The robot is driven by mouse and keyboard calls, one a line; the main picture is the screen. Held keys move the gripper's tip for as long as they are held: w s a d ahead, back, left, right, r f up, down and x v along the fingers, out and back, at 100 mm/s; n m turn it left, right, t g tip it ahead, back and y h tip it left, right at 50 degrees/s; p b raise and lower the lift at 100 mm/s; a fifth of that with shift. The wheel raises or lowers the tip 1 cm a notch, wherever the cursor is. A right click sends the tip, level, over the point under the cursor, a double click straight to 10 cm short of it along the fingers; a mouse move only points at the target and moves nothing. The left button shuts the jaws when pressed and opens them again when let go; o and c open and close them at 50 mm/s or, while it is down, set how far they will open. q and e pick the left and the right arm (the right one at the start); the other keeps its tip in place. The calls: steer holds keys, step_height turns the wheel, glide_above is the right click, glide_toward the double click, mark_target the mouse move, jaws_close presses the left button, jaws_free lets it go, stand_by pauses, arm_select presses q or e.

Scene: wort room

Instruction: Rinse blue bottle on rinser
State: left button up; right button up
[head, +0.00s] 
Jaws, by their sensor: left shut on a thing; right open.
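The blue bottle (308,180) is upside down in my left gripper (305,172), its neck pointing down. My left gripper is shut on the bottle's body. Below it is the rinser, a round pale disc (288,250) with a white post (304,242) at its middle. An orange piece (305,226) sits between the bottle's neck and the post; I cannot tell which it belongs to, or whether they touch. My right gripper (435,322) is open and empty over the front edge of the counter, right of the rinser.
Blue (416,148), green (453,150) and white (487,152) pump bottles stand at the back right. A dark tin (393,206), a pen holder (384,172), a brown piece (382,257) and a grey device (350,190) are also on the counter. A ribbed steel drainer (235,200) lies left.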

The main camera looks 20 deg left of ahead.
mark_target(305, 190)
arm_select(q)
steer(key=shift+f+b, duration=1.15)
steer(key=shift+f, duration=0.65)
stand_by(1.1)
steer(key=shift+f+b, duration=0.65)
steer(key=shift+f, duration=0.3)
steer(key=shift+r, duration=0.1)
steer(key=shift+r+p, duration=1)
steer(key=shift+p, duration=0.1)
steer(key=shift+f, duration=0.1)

•••••

Problem description>
Starting with the line that contains "[head, +0.00s]", return each line through the last one of the data above, exactly as written and nothing more.

Solution for this exercise>
[head, +0.00s] 
Jaws, by their sensor: left shut on a thing; right open.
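The blue bottle (308,180) is upside down in my left gripper (305,172), its neck pointing down. My left gripper is shut on the bottle's body. Below it is the rinser, a round pale disc (288,250) with a white post (304,242) at its middle. An orange piece (305,226) sits between the bottle's neck and the post; I cannot tell which it belongs to, or whether they touch. My right gripper (435,322) is open and empty over the front edge of the counter, right of the rinser.
Blue (416,148), green (453,150) and white (487,152) pump bottles stand at the back right. A dark tin (393,206), a pen holder (384,172), a brown piece (382,257) and a grey device (350,190) are also on the counter. A ribbed steel drainer (235,200) lies left.

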The main camera looks 20 deg left of ahead.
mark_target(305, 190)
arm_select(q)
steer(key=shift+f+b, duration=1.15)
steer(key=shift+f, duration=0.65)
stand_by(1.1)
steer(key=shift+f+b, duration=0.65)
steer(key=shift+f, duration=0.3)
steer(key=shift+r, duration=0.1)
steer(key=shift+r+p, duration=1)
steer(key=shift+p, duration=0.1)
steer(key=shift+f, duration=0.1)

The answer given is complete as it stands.